中小企業の「うつ病」対策ー人、資金、時間、情報に余裕がない

企業の労働安全衛生、特にメンタルヘルス問題に取り組んでいます。
拙著「中小企業のうつ病対策」をお読みください。

ストレスチェックを実施しましょう

2018年04月20日 | 情報

50人以上の事業場には、ストレスチェックの実施義務を課せられていますが、
50人以上100人未満程度の小規模事業場では、ストレスチェックを未だに実施できていない場合が散見されています。

定性情報ですが、実施できていない理由は、主に
○実施する費用がない
○実施に必要な産業医を契約できていない
○社内の実施態勢ができていない
に集約されるようです。

ストレスチェック制度では、法令上3つの義務があります。
1.ストレスチェックの実施 (法第66条の10第1項、則52条の9)
事業者は、常時使用する労働者に対し、1年以内ごとに1回、定期に、
検査(ストレスチェック)を行わなければなりません。
2.ストレスチェック結果の報告(則第52条の21) 様式第6号の2
報告する実績:在籍労働者数、検査を受けた労働者数、面接指導を受けた労働者数
3.個人情報の保護(法第104条 及び、個人情報の保護に関する法律(平成15年法律第57号、
改正法施行、平成17.5.30))

 ストレスチェックの実施は義務ですが、実施しなくても罰則はありません。
労基署の役割は、ストレスチェック制度の普及・定着が優先されますので、当面、労基署の指導はないでしょう。
しかし、コンプライアンスの観点から、早急に実施することを検討してください。
そこで、次善策として、簡便なストレスチェック方法を提案します。
少し、不安が残りますが、やらないより遥かに優れていると考えるからです。

ストレスチェックの実施マニュアルによれば、「ストレスチェック」とは、
「ストレスに関する質問票(選択回答)に労働者が記入し、それを集計・分析することで、自分のストレスが
どのような状態にあるのかを調べる簡単な検査です。

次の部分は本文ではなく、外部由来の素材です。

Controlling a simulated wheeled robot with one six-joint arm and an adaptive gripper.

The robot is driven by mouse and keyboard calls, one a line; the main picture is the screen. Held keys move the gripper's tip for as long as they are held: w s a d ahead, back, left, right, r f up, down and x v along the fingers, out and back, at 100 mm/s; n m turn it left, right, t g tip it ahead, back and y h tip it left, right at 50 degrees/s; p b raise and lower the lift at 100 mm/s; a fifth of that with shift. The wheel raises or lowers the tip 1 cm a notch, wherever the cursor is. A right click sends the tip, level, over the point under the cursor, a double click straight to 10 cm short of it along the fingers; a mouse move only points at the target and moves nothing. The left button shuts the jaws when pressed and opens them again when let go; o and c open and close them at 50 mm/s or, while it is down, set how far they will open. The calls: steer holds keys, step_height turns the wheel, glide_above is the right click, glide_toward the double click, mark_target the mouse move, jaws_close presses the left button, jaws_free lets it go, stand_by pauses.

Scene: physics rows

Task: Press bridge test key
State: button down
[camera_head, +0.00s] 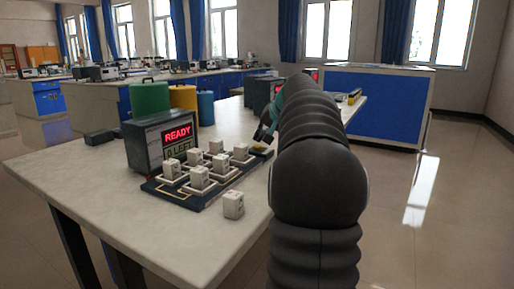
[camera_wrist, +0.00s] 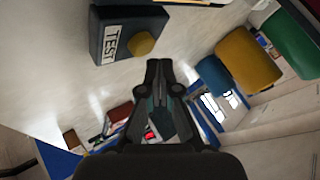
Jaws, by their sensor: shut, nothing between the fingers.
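The test key is a yellow round button (camera_wrist: 141,43) on a dark block (camera_wrist: 112,35) with a white TEST label (camera_wrist: 113,41) in the wrist view. My gripper (camera_wrist: 158,64) is shut and empty, its tips pictured just below and right of the button; a gap shows between them in the picture. In the head view my gripper (camera_head: 264,134) is beside my dark arm, over the right part of the table. The yellow button (camera_head: 261,150) shows small just below it. My gripper and arm hide part of the block there.
A dark box (camera_head: 146,150) with a red READY display stands on the pale table (camera_head: 75,165). Before it, a dark tray (camera_head: 203,204) holds several white blocks. One loose white block (camera_head: 233,205) stands nearby. Green (camera_head: 150,99), yellow (camera_head: 183,98) and blue (camera_head: 206,108) cylinders stand behind.

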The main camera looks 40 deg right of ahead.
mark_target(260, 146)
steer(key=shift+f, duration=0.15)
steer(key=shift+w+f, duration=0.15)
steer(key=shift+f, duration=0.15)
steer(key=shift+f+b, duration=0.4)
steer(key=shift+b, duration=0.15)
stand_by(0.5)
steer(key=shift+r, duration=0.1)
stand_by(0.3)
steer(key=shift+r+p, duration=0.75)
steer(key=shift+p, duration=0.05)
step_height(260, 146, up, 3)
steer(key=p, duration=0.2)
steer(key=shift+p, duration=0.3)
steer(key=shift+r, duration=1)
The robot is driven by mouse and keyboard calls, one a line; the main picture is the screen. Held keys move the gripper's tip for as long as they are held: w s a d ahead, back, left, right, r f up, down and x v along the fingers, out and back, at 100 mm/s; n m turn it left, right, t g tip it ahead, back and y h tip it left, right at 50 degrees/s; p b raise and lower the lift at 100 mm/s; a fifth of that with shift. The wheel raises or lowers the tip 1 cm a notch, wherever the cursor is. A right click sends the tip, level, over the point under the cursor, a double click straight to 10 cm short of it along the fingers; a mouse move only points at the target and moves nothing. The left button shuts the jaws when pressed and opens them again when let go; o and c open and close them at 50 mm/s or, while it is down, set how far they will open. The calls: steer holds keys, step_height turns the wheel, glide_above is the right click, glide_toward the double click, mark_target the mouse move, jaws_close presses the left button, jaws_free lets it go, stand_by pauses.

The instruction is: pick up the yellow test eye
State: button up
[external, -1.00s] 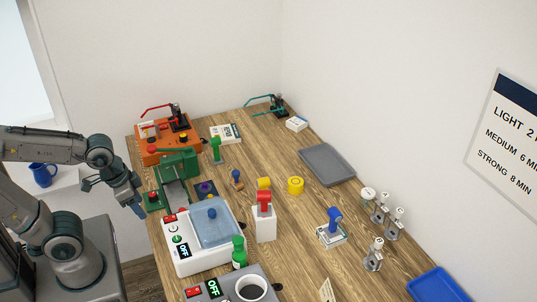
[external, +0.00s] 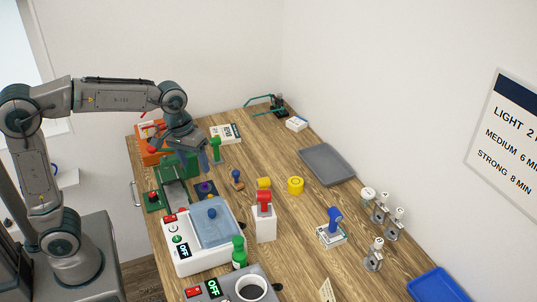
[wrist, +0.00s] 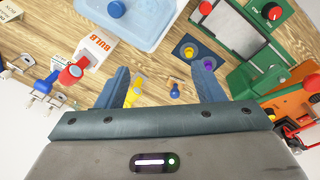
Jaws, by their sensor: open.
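A small yellow piece (external: 264,183), which looks like the yellow test eye, stands mid-table, partly hidden behind a red-topped piece (external: 264,197) on a white block. In the wrist view the yellow piece (wrist: 133,91) shows beside the left finger, its lower end cut off by my gripper body. A yellow round piece (external: 295,186) stands to its right. My gripper (external: 198,158) is open and empty above the table's left part, left of and higher than the yellow piece. In the wrist view my gripper (wrist: 162,75) has its fingers wide apart.
A small blue-topped wooden piece (external: 237,177) and a dark pad (external: 206,189) lie between. A green piece (external: 215,150) stands close to my gripper. A green device (external: 175,166) and a white machine (external: 190,255) line the left edge. A grey tray (external: 327,164) lies at right.

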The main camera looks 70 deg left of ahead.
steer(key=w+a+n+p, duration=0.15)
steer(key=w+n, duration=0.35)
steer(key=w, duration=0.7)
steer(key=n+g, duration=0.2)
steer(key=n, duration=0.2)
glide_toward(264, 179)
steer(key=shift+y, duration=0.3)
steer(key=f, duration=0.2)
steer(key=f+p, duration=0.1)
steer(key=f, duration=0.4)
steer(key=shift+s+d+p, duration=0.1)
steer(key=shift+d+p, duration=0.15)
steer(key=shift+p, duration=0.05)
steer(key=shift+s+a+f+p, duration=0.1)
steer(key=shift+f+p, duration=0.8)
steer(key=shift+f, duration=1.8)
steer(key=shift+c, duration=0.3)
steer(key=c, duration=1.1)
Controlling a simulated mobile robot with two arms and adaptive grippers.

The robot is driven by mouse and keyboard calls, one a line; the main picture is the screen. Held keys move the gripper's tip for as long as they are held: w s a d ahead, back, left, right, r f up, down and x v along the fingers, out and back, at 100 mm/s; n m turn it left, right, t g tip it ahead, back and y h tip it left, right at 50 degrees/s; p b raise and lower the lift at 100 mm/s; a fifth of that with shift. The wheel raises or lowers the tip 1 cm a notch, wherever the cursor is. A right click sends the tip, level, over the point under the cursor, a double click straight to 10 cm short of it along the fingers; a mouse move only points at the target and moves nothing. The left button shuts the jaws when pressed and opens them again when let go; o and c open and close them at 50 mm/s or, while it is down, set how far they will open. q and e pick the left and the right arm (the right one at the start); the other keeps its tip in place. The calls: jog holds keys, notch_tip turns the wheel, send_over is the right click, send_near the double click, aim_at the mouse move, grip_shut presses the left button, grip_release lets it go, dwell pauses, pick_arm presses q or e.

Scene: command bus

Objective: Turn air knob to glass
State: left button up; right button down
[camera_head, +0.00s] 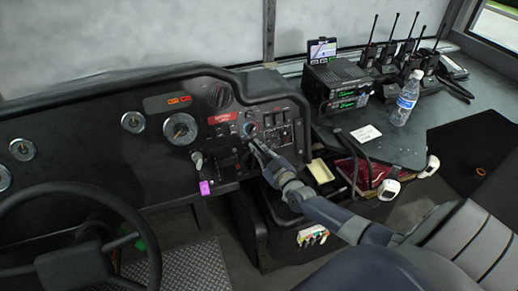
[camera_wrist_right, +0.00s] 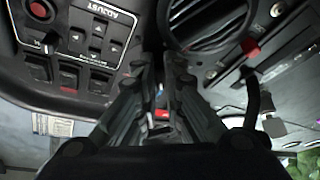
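The dash panel (camera_head: 222,148) carries several knobs and switches. A round knob with a bluish face (camera_head: 249,128) sits on its right part, left of a block of switches; I cannot read its label or setting, so I cannot be sure it is the air knob. My right gripper (camera_head: 256,143) points at the panel just below this knob, very close to it. In the right wrist view its fingers (camera_wrist_right: 160,62) converge with a narrow dark gap between the tips; whether they touch or hold anything is unclear. A small blue and red detail shows between the fingers. My left gripper is not in view.
A round air vent (camera_wrist_right: 206,22) and an "ADJUST" switch panel (camera_wrist_right: 100,32) flank the fingers. The steering wheel (camera_head: 75,185) is at lower left. Radios (camera_head: 338,82) and a water bottle (camera_head: 406,98) stand on the right shelf.

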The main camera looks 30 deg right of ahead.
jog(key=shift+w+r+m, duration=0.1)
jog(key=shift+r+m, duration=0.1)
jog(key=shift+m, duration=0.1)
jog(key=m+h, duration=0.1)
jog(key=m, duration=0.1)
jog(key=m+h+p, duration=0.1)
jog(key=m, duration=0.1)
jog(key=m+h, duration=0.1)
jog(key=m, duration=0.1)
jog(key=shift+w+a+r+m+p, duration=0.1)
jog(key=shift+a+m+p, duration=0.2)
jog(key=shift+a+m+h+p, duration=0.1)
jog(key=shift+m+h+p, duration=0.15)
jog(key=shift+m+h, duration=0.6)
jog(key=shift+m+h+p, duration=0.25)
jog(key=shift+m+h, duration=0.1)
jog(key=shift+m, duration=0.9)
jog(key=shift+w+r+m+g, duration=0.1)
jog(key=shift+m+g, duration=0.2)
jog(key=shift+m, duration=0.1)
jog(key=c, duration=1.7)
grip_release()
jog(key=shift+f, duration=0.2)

」とされています。
従って、厚労省が推奨している調査票と採点方法を従業員に配布し、結果を自己採点してもらいます。
そして、高得点者には、自己責任で、委嘱している産業医に面談してもらうのです。
因みに、暦年、会計年度等は、関係ありませんので、いつでも実施して構いません。
この簡易策でストレスチェックを実施すれば、数年内にマニュアル通りの実施も容易に見えてくるでしょう。

なお、産業医を委嘱していない場合は、早急に産業医を委嘱するのが第一義ですが、
ストレスチェックは「一次予防」が主眼ですから、従業員が自ら、ストレスを軽減させる対応をとるよう啓発してください。
対策の一案として、厚労省のポータルサイト「こころの耳」に掲載されている「ストレス軽減ノウハウ」を熟読するよう、
あらかじめ従業員に周知しておくことです。

http://kokoro.mhlw.go.jp/nowhow/

どうでしょう、費用は殆どかかりませんし、たとえ産業医を委嘱していなくても、乗り越えることができるでしょう。
なお、企業規模から考えれば、従業員の名前と顔が一致できるでしょうから、
努力義務である職場分析は、無理をする必要もないと考えます。
以上で、一通り法令遵守にしていると見なすことができます。

ただし、ストレスチェックの結果は、労基署への報告義務があります。
法100条及び則52条の21の規程に基づき、様式第6号の2を所轄の労基署長に提出(Q&A19-6)します。
提出しない場合は、50万円以下の罰金(法120条第5項)になりますので、注意してください。
結論として、罰則がないから、ストレスチェックを実施しなくても大丈夫ということは、絶対にありません。
従業員に、何らかの問題が起きた場合、会社側に安全配慮義務の不履行を問われる可能性があります。